Sunday, March 01, 2009
This item from the WSJ Economics Blog was left over from last week, but it's just too good to be left behind. It seems that former Fed Chairman Paul Volker had a few unkind words for the policies of his successor during last week's Joint Economic Committee hearing.
The former Federal Reserve chairman weighed in on a debate over the role of government officials in popping bubbles. “The first and most fundamental lesson of the crisis is that future policy should be alert to, and take appropriate measures to deal with, persistent and ultimately destabilizing economic imbalances. I realize that is a large and continuing challenge of international as well as domestic proportions, but it is the essence of prudent economic management,” Volcker said.It's probably safe to say the theory behind the non-interventionist policy is now debunked.

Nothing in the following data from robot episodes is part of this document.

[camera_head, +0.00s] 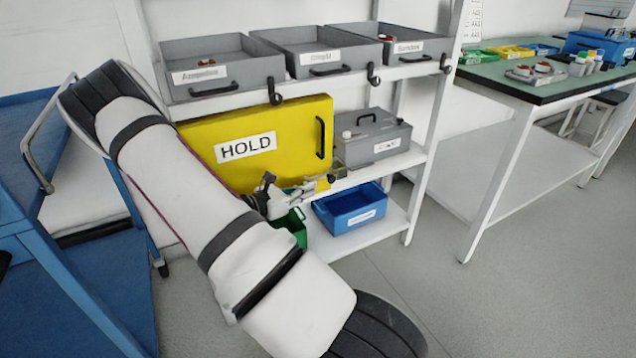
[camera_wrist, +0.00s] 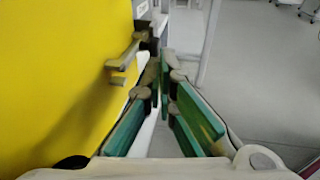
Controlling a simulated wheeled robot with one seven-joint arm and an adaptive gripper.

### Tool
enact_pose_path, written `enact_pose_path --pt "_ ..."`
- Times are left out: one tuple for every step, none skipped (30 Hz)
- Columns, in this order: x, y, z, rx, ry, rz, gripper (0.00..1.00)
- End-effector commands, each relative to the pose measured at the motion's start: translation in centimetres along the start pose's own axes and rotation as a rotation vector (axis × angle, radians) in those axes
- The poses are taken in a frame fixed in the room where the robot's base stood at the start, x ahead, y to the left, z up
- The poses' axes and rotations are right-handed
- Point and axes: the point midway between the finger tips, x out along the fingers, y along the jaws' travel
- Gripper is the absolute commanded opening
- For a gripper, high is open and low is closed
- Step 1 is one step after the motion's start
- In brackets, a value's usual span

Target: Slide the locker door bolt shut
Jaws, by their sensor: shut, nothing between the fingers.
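The yellow locker door (camera_head: 262,145), labelled HOLD, stands closed or nearly closed on the shelf unit. It fills the left of the wrist view (camera_wrist: 55,75). The brass-coloured bolt (camera_wrist: 124,58) sits on the door near its right edge, with a short knob sticking out. A darker bracket (camera_wrist: 147,36) is just beyond it at the door's edge; I cannot tell whether the bolt enters it. My gripper (camera_wrist: 161,72) is shut and empty, its green-padded fingers just right of the bolt, apparently apart from it. In the head view my gripper (camera_head: 318,186) is at the door's lower right and hides the bolt area.
Grey trays (camera_head: 222,72) line the shelf above the door. A grey case (camera_head: 372,137) stands right of it. A blue bin (camera_head: 350,207) and a green bin (camera_head: 292,226) are below. A blue cart (camera_head: 75,270) is at left.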

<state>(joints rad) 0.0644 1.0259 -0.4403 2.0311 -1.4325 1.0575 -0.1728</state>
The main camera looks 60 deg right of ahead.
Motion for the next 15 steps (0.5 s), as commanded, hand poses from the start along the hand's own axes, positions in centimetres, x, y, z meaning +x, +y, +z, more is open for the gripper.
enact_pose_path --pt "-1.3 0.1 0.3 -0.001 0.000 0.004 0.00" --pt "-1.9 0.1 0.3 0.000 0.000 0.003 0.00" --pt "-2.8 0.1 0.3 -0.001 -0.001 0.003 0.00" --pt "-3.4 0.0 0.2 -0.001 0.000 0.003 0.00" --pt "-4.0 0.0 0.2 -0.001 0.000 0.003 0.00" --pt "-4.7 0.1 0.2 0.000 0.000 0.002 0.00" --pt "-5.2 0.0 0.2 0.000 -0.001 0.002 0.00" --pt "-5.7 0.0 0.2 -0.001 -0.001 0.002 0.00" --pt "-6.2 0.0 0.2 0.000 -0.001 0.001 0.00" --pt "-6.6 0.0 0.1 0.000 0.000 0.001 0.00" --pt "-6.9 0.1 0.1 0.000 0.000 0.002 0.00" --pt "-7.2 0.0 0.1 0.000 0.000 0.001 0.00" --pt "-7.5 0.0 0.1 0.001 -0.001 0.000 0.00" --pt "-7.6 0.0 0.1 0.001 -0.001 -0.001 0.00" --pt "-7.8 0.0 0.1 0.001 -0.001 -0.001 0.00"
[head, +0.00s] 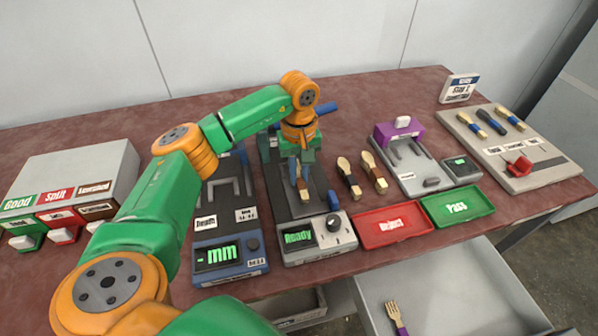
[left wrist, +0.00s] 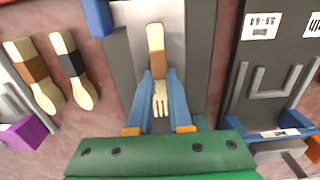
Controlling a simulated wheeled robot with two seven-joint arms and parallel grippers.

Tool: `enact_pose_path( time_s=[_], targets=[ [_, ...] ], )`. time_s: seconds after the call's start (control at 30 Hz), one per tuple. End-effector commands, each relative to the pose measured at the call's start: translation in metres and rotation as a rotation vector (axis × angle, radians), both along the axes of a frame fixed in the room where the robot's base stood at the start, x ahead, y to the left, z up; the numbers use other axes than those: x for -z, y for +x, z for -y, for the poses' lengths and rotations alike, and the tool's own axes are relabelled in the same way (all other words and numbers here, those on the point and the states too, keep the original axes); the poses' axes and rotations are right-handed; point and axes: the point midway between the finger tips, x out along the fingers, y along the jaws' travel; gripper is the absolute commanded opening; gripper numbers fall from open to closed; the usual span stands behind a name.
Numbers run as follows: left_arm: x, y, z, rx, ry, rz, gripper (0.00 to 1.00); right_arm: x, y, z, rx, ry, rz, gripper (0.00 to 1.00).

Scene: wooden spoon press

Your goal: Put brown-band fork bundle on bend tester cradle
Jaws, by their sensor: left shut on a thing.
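The brown-band fork bundle (head: 304,191) is pale wood with a brown wrap; its tines face the wrist camera's near side. My left gripper (head: 301,172) is shut on it, over the grey bed of the machine (head: 277,205) with the green "Ready" display, which looks like the bend tester. In the left wrist view the bundle (left wrist: 156,60) lies lengthwise between my gripper's blue fingers (left wrist: 161,80), above or on that light grey bed (left wrist: 188,22). I cannot tell whether it touches the bed. My right gripper is not in view.
Brown-band (head: 374,174) and black-band (head: 348,178) bundles lie right of the machine. A blue "mm" gauge (head: 228,262) stands left. Red Reject (head: 372,236) and green Pass (head: 478,197) trays are right. A purple-topped device (head: 414,165) stands behind. An open drawer (head: 480,315) holds a fork.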

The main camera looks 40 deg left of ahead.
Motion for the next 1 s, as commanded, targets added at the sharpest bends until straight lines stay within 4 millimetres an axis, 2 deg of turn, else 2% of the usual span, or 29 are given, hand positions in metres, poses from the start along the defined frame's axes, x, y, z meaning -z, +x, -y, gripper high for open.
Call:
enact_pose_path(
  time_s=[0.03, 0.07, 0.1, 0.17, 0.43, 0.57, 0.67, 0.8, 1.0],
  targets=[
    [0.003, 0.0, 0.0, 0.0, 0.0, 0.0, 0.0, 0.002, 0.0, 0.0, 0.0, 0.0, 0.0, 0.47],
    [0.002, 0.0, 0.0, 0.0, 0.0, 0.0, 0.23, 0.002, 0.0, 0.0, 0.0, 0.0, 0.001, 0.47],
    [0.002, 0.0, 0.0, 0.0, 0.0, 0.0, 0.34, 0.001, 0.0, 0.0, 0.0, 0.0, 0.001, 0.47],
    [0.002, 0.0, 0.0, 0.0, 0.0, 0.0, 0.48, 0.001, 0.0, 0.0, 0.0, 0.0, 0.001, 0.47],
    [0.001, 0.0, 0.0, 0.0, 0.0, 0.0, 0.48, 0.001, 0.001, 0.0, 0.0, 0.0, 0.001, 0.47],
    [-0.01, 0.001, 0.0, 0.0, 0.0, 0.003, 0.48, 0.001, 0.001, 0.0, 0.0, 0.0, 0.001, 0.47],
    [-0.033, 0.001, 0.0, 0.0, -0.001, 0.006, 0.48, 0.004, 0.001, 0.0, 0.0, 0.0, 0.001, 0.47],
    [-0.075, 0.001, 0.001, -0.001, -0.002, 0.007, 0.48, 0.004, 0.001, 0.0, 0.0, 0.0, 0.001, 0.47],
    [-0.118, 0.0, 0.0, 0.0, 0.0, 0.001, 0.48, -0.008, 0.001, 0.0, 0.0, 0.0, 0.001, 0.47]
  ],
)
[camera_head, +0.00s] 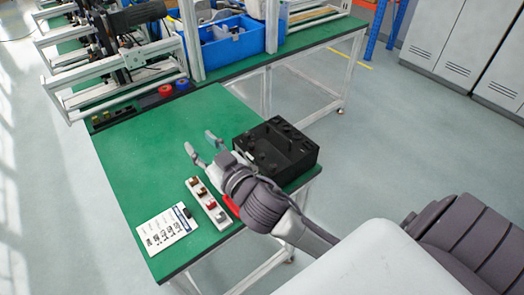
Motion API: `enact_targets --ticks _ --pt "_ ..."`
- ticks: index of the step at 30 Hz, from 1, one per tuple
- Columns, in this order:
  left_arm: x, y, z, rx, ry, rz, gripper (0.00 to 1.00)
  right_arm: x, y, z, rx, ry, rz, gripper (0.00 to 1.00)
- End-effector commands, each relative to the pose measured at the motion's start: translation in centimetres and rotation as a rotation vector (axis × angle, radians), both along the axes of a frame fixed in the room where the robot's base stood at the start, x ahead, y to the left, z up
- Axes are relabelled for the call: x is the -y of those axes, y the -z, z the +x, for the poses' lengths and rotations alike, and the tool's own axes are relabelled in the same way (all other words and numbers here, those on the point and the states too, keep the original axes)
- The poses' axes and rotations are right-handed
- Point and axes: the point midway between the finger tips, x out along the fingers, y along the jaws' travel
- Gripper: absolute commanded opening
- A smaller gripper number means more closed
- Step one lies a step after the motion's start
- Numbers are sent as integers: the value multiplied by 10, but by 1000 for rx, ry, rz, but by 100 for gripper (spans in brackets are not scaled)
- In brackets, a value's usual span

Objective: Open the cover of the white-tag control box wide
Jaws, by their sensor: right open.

He didn’t specifically mention the Fed, but discussion has been heating up over whether the central bank should act pre-emptively to pop bubbles. Volcker’s successor at the Fed, Alan Greenspan, famously stood against such a policy. “[T]he degree of monetary tightening that would be required to contain or offset a bubble of any substantial dimension appears to be so great as to risk an unacceptable amount of collateral damage to the wider economy,” Greenspan said in 2002.
Mr. Volcker is no "Johnny come lately" on this subject, penning the memorable Washington Post opinion piece "An Economy on Thin Ice" back in 2005.
The year before, as documented in this report, he went so far as to predict a 75 percent chance of a financial crisis within five years.
It turns out that was very prescient and quite bold. Anyone predicting a financial crisis in 2004 was routinely laughed off the stage - we had just entered a new era of seemingly limitless and endless "wealth creation" through "innovation" in financial products.